TASK INSTRUCTIONS. Gather all lines in the entries below that include the word "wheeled".

EXCERPTED DATA.
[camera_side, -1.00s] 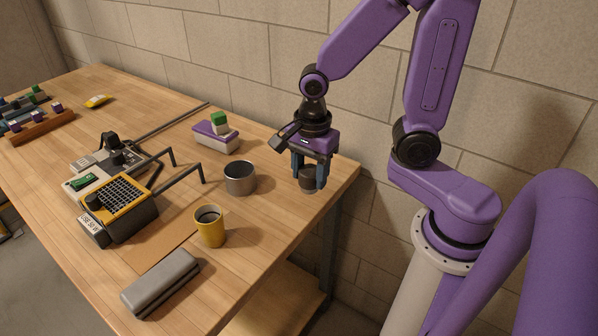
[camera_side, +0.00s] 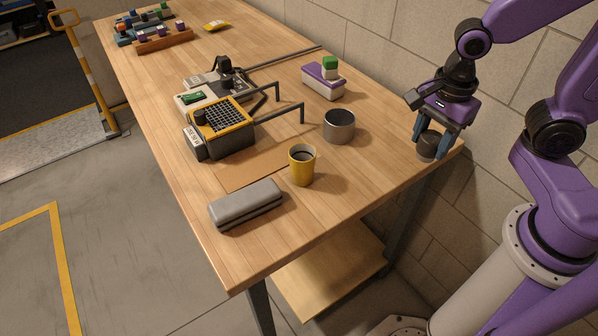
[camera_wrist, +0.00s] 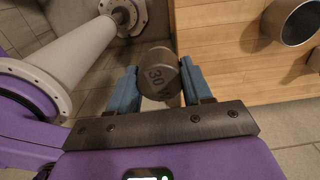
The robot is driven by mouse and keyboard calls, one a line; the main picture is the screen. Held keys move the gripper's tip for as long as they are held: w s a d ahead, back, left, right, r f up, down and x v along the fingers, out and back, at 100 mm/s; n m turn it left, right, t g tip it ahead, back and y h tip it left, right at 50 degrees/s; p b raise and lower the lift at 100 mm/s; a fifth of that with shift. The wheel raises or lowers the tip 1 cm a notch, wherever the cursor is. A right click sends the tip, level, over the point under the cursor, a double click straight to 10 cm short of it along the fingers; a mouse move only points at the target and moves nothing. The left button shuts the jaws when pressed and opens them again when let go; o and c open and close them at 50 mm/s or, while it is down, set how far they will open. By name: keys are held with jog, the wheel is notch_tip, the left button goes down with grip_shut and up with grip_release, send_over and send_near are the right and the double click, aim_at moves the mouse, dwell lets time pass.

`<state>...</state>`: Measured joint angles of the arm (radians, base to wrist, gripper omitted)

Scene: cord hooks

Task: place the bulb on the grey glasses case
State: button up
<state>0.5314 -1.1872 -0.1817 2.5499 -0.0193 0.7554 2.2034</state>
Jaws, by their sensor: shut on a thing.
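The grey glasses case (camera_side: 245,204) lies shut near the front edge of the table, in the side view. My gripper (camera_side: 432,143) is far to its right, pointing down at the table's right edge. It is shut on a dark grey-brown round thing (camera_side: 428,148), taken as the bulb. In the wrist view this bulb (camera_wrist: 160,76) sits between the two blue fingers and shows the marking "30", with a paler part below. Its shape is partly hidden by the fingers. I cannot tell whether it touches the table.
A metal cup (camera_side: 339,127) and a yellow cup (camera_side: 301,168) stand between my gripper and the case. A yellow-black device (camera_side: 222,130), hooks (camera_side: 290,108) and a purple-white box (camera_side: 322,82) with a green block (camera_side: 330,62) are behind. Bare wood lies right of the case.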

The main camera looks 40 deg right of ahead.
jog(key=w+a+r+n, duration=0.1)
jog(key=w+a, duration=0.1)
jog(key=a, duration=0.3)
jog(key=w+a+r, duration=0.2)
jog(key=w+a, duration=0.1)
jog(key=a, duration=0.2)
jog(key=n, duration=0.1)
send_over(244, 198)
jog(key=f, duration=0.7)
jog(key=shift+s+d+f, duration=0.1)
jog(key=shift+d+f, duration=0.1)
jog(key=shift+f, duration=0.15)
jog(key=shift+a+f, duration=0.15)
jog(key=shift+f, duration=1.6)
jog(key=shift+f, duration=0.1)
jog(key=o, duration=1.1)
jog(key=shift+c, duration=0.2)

---

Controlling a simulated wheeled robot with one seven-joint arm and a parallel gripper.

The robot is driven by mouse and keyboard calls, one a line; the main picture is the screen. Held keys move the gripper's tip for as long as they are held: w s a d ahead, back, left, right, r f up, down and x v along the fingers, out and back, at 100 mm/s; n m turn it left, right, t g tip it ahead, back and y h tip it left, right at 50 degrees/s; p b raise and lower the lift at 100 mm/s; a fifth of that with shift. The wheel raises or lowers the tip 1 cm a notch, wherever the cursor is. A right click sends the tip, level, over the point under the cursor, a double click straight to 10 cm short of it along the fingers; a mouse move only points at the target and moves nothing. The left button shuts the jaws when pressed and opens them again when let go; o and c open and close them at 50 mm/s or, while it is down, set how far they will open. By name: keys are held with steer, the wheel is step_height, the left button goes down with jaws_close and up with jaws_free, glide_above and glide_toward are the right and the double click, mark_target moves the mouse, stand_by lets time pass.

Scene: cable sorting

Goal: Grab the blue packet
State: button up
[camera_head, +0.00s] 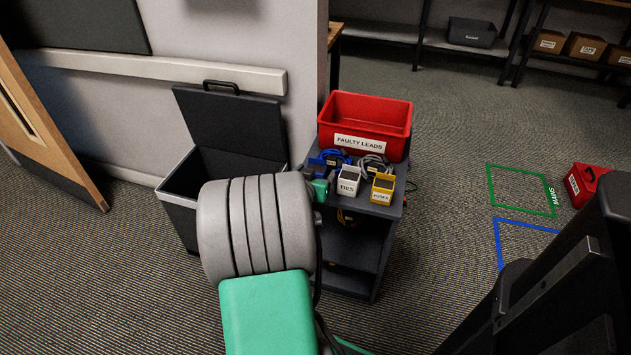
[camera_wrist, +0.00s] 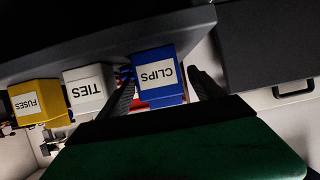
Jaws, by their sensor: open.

==

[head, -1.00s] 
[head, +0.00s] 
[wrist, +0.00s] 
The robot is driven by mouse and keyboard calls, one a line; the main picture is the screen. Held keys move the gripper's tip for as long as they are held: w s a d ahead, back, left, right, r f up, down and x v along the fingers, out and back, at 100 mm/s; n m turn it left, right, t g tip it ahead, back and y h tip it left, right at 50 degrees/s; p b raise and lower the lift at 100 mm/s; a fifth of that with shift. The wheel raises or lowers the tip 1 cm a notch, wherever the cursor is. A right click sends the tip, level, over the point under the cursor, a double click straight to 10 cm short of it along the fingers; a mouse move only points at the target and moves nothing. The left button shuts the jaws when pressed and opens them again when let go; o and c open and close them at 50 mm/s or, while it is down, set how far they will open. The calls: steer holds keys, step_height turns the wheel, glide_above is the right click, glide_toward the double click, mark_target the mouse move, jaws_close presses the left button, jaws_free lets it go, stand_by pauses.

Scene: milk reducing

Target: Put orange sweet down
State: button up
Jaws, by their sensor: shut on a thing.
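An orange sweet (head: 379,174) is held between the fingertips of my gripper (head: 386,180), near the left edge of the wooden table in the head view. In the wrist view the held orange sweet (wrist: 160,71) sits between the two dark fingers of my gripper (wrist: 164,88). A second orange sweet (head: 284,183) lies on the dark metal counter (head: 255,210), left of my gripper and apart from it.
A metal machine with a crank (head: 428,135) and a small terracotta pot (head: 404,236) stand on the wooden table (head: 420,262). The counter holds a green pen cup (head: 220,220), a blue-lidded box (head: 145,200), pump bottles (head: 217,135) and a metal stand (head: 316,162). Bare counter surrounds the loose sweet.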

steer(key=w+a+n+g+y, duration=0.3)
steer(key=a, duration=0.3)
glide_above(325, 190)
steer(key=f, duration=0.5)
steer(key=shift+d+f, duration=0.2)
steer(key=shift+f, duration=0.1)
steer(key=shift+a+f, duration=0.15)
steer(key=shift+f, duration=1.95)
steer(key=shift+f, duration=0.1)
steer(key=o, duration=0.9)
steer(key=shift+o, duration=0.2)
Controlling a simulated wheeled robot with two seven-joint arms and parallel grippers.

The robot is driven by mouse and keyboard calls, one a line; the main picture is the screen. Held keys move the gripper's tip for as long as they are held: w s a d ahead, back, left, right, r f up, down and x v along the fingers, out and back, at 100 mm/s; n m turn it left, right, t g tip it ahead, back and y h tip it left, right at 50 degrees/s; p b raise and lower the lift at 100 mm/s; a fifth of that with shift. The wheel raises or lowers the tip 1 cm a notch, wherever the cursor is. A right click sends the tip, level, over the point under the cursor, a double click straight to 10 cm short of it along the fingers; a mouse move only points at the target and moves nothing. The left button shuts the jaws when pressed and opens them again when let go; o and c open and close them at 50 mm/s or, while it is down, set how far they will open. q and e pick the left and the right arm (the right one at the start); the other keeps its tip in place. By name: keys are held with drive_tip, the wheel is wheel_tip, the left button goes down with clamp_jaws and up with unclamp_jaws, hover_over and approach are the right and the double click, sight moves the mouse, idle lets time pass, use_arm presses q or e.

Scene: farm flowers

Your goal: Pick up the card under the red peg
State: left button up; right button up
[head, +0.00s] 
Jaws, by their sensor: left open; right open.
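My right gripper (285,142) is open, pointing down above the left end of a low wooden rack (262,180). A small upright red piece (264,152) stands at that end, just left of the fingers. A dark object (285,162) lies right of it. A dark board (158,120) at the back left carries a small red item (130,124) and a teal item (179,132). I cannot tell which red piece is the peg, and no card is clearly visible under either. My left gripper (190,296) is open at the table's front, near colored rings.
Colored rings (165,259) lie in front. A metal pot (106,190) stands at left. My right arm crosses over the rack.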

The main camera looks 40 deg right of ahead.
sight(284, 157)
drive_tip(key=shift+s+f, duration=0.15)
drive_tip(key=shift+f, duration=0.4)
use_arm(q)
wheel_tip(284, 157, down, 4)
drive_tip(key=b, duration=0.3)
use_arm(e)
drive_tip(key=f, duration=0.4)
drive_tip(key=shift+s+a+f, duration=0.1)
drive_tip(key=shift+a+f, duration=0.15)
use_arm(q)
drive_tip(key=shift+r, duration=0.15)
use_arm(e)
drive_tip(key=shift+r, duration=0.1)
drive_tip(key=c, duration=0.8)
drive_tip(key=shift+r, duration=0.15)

WRITTEN ANSWER.
Controlling a simulated wheeled robot with one seven-joint arm and a parallel gripper.
Controlling a simulated wheeled robot with two seven-joint arms and parallel grippers.

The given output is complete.